The campaign itself is entitled ‘In the Steps of the Fathers’ and is built around the basic theme of ‘the burden of choice.’ In this new world whose slate has been essentially wiped clean by the wrath of some otherwise silent force, each day will bring about decisions which will either be to follow along with the accepted wisdom of the past, or to forge ahead into something new. The specific theme for the first story will be ‘fear and loathing.’  Despite the heavy-sounding themes, the sessions will be fast-paced and the players will make it both entertaining and humorously adventurous.

There you are

Character design, for once, will be simple. Players are free to build any mundane character capable of survival in the wilds of the After and able to play a role in a successful escape from a typical fortress dungeon.

Updates of the Before Campaign – The Road Less Taken – can be found on Obsidian Portal, and once this campaign gets underway, that will continue.

Threads and other odds and ends

One nice element we have to work with is that although we are starting out in the After with a new set of characters and a new location, with the exception of Ramolis whose death was definitively played out, the fates of the other PCs and NPCs is essentially open to discovery. We can infer from what was played that Odinrack survived the Night of Fire, but other than that have no idea what transpired in the Long Winter to follow. What befell the other members of Pal’Tan’s caravan and the poor people of Rangon Bay? What happened to that vile and oh-so-arrogant sorceror who escaped us?

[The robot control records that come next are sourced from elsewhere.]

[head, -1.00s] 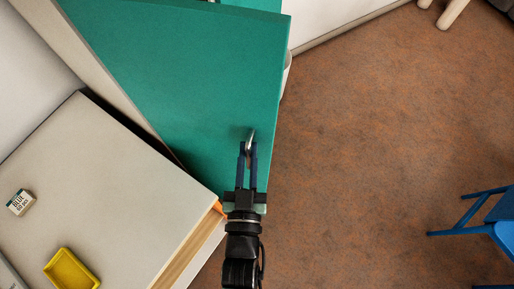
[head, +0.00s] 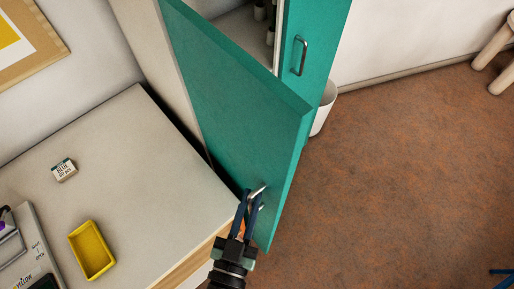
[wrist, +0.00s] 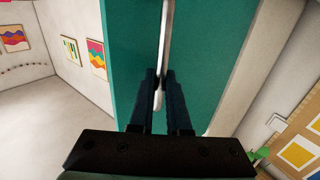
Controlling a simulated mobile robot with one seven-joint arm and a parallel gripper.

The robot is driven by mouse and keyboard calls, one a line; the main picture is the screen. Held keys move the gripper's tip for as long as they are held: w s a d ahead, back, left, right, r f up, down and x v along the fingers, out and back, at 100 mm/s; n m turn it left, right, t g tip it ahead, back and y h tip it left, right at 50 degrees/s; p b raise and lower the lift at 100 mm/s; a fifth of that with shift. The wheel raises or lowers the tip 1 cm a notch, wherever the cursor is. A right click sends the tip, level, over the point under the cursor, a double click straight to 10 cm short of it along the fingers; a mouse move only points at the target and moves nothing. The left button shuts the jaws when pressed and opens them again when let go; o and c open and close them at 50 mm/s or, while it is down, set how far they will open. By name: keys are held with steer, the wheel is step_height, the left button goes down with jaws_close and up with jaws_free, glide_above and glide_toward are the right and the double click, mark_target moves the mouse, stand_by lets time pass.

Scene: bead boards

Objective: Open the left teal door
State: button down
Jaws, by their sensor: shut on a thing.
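The left teal door (head: 225,100) stands open at an angle in the head view, swung out from the cabinet toward the desk side. My gripper (head: 257,197) is shut on its metal handle (head: 262,188), low on the door near its free edge. In the wrist view the fingers (wrist: 161,88) close around the upright handle bar (wrist: 164,40), in front of the teal door face (wrist: 205,60). The right teal door (head: 310,45), with its own handle (head: 300,55), looks shut. Part of the cabinet's inside (head: 245,30) shows between the doors.
A grey-topped desk (head: 120,150) stands close at left, with a yellow tray (head: 92,250) and a small labelled box (head: 64,170). A white bin (head: 322,108) stands beyond the cabinet. Brown floor (head: 400,170) at right is clear near the door.

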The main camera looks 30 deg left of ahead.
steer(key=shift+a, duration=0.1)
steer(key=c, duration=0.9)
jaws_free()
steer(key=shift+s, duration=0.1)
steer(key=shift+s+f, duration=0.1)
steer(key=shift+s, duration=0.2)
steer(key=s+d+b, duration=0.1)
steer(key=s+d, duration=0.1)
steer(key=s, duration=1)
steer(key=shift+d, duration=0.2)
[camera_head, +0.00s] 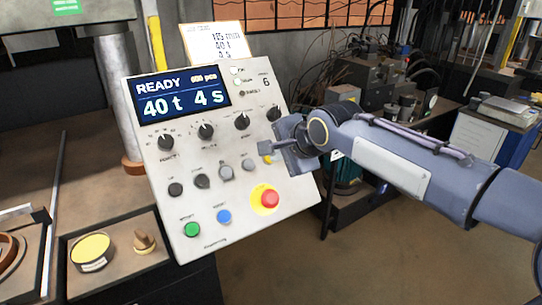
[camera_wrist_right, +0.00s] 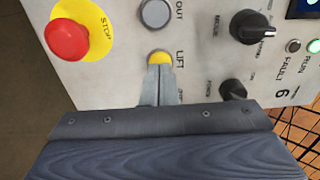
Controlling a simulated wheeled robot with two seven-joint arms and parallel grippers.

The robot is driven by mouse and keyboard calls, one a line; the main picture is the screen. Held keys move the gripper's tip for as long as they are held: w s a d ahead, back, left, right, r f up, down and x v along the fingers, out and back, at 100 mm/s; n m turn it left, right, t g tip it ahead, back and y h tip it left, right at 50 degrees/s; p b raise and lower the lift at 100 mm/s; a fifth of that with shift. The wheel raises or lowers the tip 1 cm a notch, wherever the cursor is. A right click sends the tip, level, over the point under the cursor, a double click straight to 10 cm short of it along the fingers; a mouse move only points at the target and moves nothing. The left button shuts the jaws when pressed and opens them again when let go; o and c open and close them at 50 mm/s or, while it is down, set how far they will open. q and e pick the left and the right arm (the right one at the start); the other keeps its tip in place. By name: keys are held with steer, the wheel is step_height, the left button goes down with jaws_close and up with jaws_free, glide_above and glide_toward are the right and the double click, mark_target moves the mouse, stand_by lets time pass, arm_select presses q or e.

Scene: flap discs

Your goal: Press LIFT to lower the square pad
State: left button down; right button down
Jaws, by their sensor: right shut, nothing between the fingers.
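The yellow LIFT button (camera_wrist_right: 160,57) sits on the light grey control panel (camera_wrist_right: 110,85), with its label beside it. In the head view the button (camera_head: 267,160) is partly hidden behind my right gripper (camera_head: 264,148). My right gripper is shut and empty. In the right wrist view its fingertips (camera_wrist_right: 160,69) overlap the near edge of the yellow button; I cannot tell whether they touch it. The panel's screen (camera_head: 181,100) reads READY, 40 t, 4 s. I cannot make out a square pad. My left gripper is not in view.
A red STOP button on a yellow disc (camera_head: 268,198) is near the LIFT button. Grey OUT (camera_wrist_right: 155,13), green (camera_head: 192,229) and blue (camera_head: 224,216) buttons and black knobs (camera_head: 206,131) share the panel. A bench with a yellow-topped round part (camera_head: 91,249) stands left.

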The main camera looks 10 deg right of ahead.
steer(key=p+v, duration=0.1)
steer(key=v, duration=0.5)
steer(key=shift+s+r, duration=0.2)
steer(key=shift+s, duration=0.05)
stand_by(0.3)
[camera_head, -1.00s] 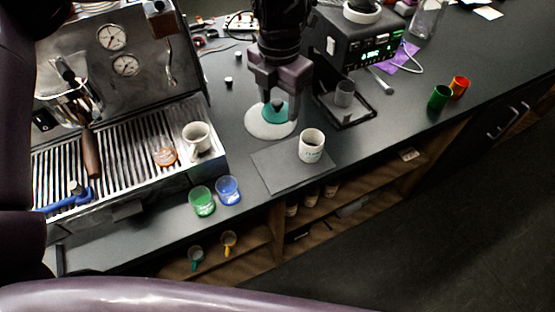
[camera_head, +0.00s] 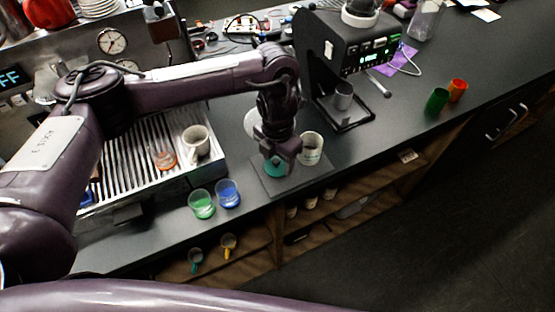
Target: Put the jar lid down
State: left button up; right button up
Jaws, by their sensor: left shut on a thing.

What was the ultimate fate of the scattered artifacts which we had just A) learned existed and B) learned were scattered?

All of these vital threads may come to naught in the coming sessions, but then again… one never really knows.

Comments
3 Responses to “So last time, the world ended…”
  1. On a completely unrelated, save for the title, note — that was how I introduced the Cylon apocalypse in our BSG game. They’d been playing in the universe for about 2 years game time (maybe six months actual) and smack in the middle of an adventure where they were hunting down fugitives (most of the players were a marshal-type service) their radios go dead and they see brilliant flashes over the mountains from the direction of Caprica City.

    It was a great way to jerk the rug out from underneath them (and starting before the war gave them stuff to lose…)

    This sounds like a good lead into the next campaign.

    • Runeslinger says:

      I was really pleased with how he did it. One of the challenges we wanted to focus on when starting this shared Campaign was providing a real sense of loss. I have never been satisfied when a GM tells me how my character feels, so I hoped we could go beyond us telling the players to feel loss, and prattling on about how much easier Action X would have been just a few short months ago… you know, before the world ended.

      In his story arc we were able to encounter most of the key cultures of the setting, explore reactions to and the capabilities of several types of magic and magical items, and began of our own volition to invest in shaping a better spot for ourselves within the world he had started painting.

      Then he blew the hell out of it as we stood in front of a cave with a map which intimated that there were many artifacts of great and unwholesome power out there, and a race afoot to release them.
      😉

      • Kyrei says:

        I think it could have gone better, but then I am by far my own harshest critic… and my own biggest fan! Anyway, thanks for the kind words. The campaign did, I think, establish what I wanted it to do, which is how cool and Ubiquitous magic was in the Before. [Did you see what I did there?!] and now I think the players (myself included) will really feel the difference. For the newer players that will apparently be joining us, they will have to experience that in OOC form as we players reminisce with things like “Oh yeah, in that Before game when you created that dragon…” and feel the loss that way.

        Thanks again for the kind words, I feel they are highly exaggerated and thus I am blushing at my keyboard. I heartily look forward to the campaign Runeslinger is setting up for us (san le magique) and getting down to some nitty-gritty survivaling.